The idea to get an accurate description of van der Waals complexes by density functional theory by including empirical corrections by Grimme [211] was implemented in ADF by J.M. Ducere from the group of Prof. L. Cavallo [215]. Please contact this group for more details on this functionality.
This is an expert option. As input one needs certain atomic parameters and (for a given basis set and functional optimized) parameters for a damping function. At the moment only for a few atoms atomic parameters can be found in the file $ADFRESOURCES/MMDispersion/disp-param. Only for the PBE functional with a DZP or TZP basis set parameters are optimized for the damping function. This optimization was done with respect to MP2 theoretical data. The parameters from Grimme's paper can also be used.
MMDispersion
{FILE_NAME filename}
{DAMPING damping}
{DAMP_PARAM damp_param {a b c}}
{COMBI combi}
{DISPALL}
{NODEFAULT}
{ATOMTYPE
attype c6 pol rad
SUBEND}
End
FILE_NAME filename
Optional. The filename (full path) from which are read the C6 parameters, polarizabilities and radii. The file is expected to have the following structure:
attype c6 pol rad
The attype must exactly match the atom-type name present in the ATOMS key-block (case-sensitive), for being recognized; c6, pol, and rad are in atomic units (hartree and bohr).

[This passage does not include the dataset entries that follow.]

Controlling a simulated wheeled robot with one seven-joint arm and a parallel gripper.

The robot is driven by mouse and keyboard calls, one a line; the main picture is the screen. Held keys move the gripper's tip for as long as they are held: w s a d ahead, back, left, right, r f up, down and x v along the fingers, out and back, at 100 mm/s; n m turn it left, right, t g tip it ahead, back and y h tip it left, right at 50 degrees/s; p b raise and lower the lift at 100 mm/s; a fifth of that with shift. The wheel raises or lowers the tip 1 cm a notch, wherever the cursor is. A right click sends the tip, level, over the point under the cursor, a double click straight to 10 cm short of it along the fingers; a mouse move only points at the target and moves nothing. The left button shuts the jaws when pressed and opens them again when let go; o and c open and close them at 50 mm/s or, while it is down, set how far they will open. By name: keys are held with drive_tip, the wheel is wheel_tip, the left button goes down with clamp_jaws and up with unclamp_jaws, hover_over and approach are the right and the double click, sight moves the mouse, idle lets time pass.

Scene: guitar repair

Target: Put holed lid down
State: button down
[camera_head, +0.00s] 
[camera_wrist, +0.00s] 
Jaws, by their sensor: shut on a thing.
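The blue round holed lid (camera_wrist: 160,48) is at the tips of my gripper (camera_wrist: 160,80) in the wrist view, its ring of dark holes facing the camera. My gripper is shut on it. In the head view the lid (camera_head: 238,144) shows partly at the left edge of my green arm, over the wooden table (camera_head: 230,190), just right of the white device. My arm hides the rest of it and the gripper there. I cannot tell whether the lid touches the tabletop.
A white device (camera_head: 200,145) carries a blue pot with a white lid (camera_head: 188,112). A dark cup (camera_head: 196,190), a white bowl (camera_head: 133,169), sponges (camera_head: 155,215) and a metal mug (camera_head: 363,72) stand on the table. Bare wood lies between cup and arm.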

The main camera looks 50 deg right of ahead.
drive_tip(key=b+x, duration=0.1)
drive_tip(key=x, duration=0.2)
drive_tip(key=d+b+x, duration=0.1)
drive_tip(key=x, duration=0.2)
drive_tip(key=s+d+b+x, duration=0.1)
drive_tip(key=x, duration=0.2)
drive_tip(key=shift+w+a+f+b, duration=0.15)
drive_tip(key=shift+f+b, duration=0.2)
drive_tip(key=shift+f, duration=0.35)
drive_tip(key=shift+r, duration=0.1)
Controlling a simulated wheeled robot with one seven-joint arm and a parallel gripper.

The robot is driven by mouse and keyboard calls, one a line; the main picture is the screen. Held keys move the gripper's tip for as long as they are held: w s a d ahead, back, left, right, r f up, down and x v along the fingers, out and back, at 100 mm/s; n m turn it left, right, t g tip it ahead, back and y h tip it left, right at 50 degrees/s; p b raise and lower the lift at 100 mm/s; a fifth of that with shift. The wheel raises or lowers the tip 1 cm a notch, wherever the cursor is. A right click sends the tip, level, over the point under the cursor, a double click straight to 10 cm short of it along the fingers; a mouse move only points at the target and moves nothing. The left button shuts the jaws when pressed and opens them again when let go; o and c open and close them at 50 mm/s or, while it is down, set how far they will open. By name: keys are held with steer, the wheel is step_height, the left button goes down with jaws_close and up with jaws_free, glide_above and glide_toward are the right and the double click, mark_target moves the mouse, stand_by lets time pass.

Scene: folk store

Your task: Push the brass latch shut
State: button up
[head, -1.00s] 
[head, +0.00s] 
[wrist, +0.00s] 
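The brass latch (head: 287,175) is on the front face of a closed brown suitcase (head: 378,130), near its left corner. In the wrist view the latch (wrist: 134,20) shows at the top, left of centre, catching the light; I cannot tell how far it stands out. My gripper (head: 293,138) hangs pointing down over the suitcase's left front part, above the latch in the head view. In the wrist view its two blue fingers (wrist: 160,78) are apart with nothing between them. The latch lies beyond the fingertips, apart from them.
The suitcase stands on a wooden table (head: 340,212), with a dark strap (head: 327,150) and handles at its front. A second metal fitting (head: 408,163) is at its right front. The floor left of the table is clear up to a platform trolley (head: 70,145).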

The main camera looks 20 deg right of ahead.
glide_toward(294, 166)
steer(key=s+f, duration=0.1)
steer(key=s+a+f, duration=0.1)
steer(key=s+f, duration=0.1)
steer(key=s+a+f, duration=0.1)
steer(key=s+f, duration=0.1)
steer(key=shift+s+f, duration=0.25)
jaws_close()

A "---" sequence indicates the end of the read part. Even if the sqrt option is chosen for COMBI, a polarizability is needed. If the environment variable ADFRESOURCES is set, the default value for filename is $ADFRESOURCES/MMDispersion/disp-param.
DAMPING damping
Optional. Defines the kind of damping function to be used, damping can be one of:
sigm: sigmoid (default)
fermi: Fermi-like function (Grimme [211])
DAMP_PARAM damp_param {a b c}
Optional. Defines which parameters of the damping function should be used, damp_param can be one of:
tz: parameters optimized for PBE/TZP (default)
dz: parameters optimized for PBE/DZP
grimme: parameters from Grimme paper
cust a b c: parameters are a, b and c
COMBI combi
Optional. Defines the kind of combination rule to be used, combi can be one of:
s-k: Slater-Kirkwood combination rule (default)[214]
sqrt: square-root combination rule
DISPALL
Optional. If present, all atom-pairs are considered, else, only contributions from different fragments (different indexes, see below) are considered. DISPALL is NOT the default.
NODEFAULT
Optional. By default, if there is no match for a given atom-type, ADF looks in the parameter file specified in FILENAME for atomic default parameters (Grimme's ones). NODEFAULT switches off this check. Example: suppose the atom-type is H.text. By default if there is no match for H.text, but there is a match for H, parameters for H will be used. If NODEFAULT is set, and there is no match for H.text an error message is printed and ADF will stop.
ATOMTYPE
Optional. For input supplied c6, polarizability and radius paramaters of atom-types; attype must exactly match an atom-type name present in the ATOMS block for being recognized; c6, pol and rad are in a.u.
Atom-types and fragment-indexes are specified in the ATOMS keyblock:
ATOMS atom-type x y z FD=n ... END
FD is the index of the fragment. FD=0 switch off the calculation for the atom. If DISPALL is present in the input, non-zero values of FD only have an analytical role. If DISPALL is not present, the contributions are calculated between atoms of different non-zero values of FD. By default, FD=1 for all atoms.